Tesla-Powered 1977 Porsche 911 RWB Sends 563 HP to the Rear Wheels

Although this classic is a purebred show car, it also has the speed to back up its on-point aesthetics.

Streetfighter_LA via Instagram

Porsche purists might be the most die-hard enthusiasts of them all and for that, the builder of this Tesla-powered, wide-bodied 1977 911 will surely face plenty of hate. No matter, though, because this battery-powered classic sports car now makes 563 horsepower to the wheels with immediate throttle response and deceivingly silent speed.

Though the build isn't new—it was originally completed in 2018—it's just now getting its moment in the spotlight at this year's SEMA show in Las Vegas. California-based tuners StreetFighter LA helped build the car, which had already been upgraded with a bodykit from famed Porsche masters Rauh Welt Begriff (RWB). The 911 was then overhauled with help from EV West, a San Marcos-based shop that specializes in gas-to-electric conversions. All in, the car produces 563 horsepower at the wheels, which supposedly makes it the most powerful RWB car ever. 

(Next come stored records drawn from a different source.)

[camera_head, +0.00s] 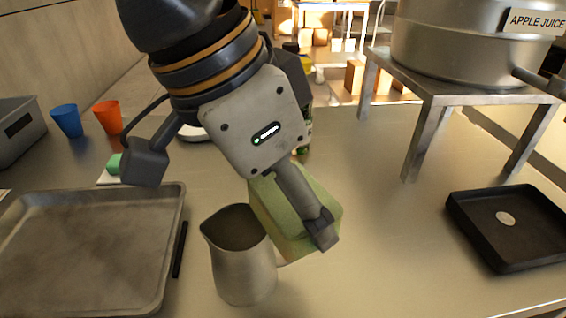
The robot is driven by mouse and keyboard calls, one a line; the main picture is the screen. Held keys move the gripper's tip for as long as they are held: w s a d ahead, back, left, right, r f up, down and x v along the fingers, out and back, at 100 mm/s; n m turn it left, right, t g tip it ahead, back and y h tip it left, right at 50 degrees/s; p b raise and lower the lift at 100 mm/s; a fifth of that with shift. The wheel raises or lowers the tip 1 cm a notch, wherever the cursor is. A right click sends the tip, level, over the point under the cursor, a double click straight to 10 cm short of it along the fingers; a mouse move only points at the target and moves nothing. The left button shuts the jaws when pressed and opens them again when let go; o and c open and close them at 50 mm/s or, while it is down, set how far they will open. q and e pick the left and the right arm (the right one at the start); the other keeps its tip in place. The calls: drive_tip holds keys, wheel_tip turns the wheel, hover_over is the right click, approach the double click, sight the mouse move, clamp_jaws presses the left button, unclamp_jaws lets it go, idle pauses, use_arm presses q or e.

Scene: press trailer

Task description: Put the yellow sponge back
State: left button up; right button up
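A pale yellow-green block (265,205), which looks like the sponge, stands on the steel counter just behind and right of a metal pitcher (240,275). My left gripper (235,202) hangs over the counter with its two fingers spread wide. One finger is in front of the block and hides part of it; I cannot tell if they touch. The other finger is apart, up to the left near a small green piece (114,164) on a white base. Nothing shows between the fingertips as held. My right gripper is not in view.
A metal tray (85,265) lies at left with a dark stick beside it. Blue (67,120) and orange (107,116) cups stand behind. At right are a black tray (480,225) and a metal stand (450,92) bearing an apple juice vessel (450,45). The counter between is clear.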

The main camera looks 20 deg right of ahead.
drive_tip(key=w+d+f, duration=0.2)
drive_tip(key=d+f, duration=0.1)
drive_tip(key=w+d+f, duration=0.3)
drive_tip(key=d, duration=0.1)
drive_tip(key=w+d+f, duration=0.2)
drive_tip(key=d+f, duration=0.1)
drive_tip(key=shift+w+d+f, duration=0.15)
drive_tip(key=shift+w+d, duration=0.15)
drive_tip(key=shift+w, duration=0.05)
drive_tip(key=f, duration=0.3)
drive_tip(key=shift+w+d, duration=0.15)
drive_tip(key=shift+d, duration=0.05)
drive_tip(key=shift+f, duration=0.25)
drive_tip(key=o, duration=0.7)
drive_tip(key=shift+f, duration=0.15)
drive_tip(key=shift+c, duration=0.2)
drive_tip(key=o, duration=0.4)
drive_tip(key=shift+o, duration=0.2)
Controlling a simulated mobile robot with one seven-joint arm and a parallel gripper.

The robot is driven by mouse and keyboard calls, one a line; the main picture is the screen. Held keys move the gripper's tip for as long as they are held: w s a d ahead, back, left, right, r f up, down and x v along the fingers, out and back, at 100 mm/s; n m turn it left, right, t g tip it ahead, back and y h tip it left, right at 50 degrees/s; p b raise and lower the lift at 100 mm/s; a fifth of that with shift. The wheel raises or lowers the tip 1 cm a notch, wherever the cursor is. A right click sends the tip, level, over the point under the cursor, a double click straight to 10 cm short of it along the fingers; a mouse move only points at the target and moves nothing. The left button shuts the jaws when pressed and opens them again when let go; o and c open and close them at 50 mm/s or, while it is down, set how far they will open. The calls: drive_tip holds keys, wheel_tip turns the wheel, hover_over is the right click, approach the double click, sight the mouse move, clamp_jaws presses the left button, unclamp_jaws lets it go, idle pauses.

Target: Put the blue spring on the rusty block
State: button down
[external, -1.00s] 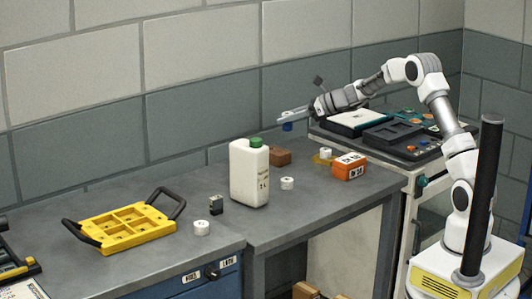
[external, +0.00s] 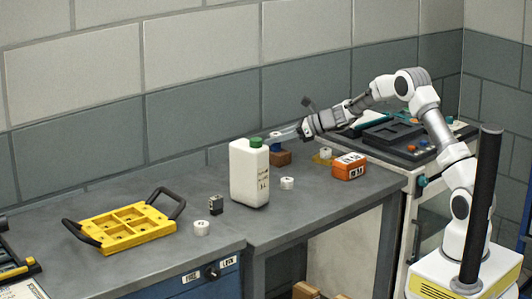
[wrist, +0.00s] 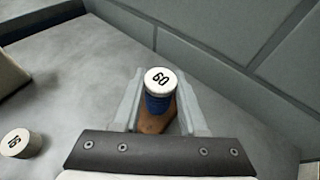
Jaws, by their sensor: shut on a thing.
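The blue spring (external: 276,147) has a pale round top marked 60. My gripper (external: 280,136) is shut on it from the right, and the spring stands upright between the fingers. The wrist view shows the spring (wrist: 158,103) between both fingertips (wrist: 160,85). The rusty block (external: 282,158) is brown and sits on the grey bench behind the white bottle. In the wrist view the block (wrist: 155,124) shows directly below the spring, partly hidden by it. I cannot tell whether the spring touches the block.
A white bottle with a green cap (external: 249,175) stands close in front of the block, to the left. White cylinders (external: 287,183) (external: 202,228), an orange box (external: 349,167) and a yellow tray (external: 128,228) are on the bench. The wall runs close behind.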

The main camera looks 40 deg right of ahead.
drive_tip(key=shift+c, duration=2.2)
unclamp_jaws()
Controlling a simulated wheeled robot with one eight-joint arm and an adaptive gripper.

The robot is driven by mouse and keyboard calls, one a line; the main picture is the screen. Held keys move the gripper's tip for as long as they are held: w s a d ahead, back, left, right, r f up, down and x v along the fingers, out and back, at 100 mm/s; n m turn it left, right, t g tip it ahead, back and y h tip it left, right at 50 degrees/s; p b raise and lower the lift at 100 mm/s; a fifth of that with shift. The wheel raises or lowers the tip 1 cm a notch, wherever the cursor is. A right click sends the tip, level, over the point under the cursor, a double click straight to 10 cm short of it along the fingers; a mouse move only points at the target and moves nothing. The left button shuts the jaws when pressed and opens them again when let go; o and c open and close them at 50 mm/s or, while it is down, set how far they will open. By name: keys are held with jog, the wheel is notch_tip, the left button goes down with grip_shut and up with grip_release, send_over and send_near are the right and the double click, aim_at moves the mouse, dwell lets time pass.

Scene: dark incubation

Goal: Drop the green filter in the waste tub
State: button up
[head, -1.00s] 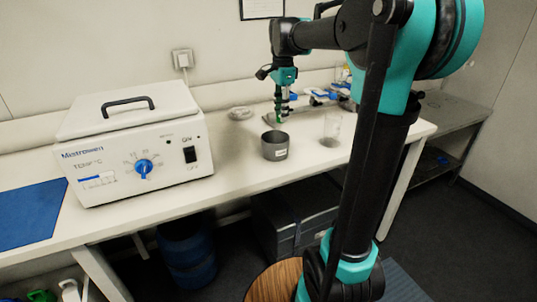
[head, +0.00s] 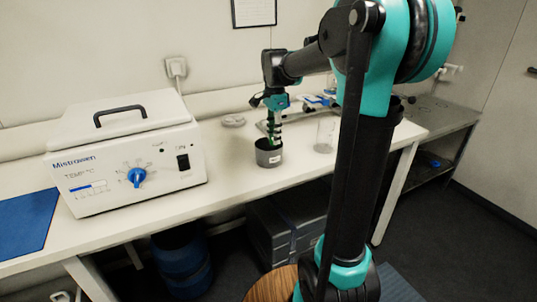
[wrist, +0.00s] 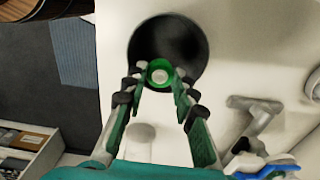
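The waste tub (head: 268,158) is a dark grey round pot with a white label, standing on the white bench. In the wrist view its black opening (wrist: 165,35) lies straight beyond my fingertips. The green filter (wrist: 159,64) is a small green ring with a pale centre, between my two fingertips and in front of the tub's opening. My gripper (wrist: 159,75) is shut on it, with a fingertip against each side. In the head view my gripper (head: 274,140) points down at the tub's mouth; the filter is hard to make out there.
A white heating box (head: 125,155) with a blue knob stands left on the bench, beside a blue mat (head: 25,220). A clear glass (head: 325,135) stands right of the tub. A pipette stand (wrist: 255,115) shows close by in the wrist view.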

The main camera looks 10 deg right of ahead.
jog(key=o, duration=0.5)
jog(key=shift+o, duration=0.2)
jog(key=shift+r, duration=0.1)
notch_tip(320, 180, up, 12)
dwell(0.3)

One of the best parts of this 911 is that the EV West conversion didn’t require any modifications to the car's body or chassis, and it even uses the factory mounting holes in the engine bay. This saves the P-car from being a hack job of sorts and shows the build's overall quality.

 

The Tesla powertrain makes almost three times more power than the Porsche's factory flat-six engine once did, so the team made modifications to the suspension system with a fully adjustable setup from Elephant Racing. It’s a GT3-inspired suspension package that gives the car its slammed stance and helps get power to the ground more effectively.

 

RWB is a Porsche tuner located in Japan and is known for combining Japanese and classic Euro elements in their vehicles. The company’s 911s are completely bespoke, one-off creations that are made to order for each customer. RWB’s founder, Akira Nakai, has held public builds and exhibitions where he fully customizes a 911 while a crowd looks on—he even used The Drive's garage in 2016 to create one of his masterpieces. Purists have been known to complain about the cars Nakai turns out, saying that they don’t always represent the personality and spirit that Porsche originally intended but, tradition aside, RWB Porsches usually look damn good.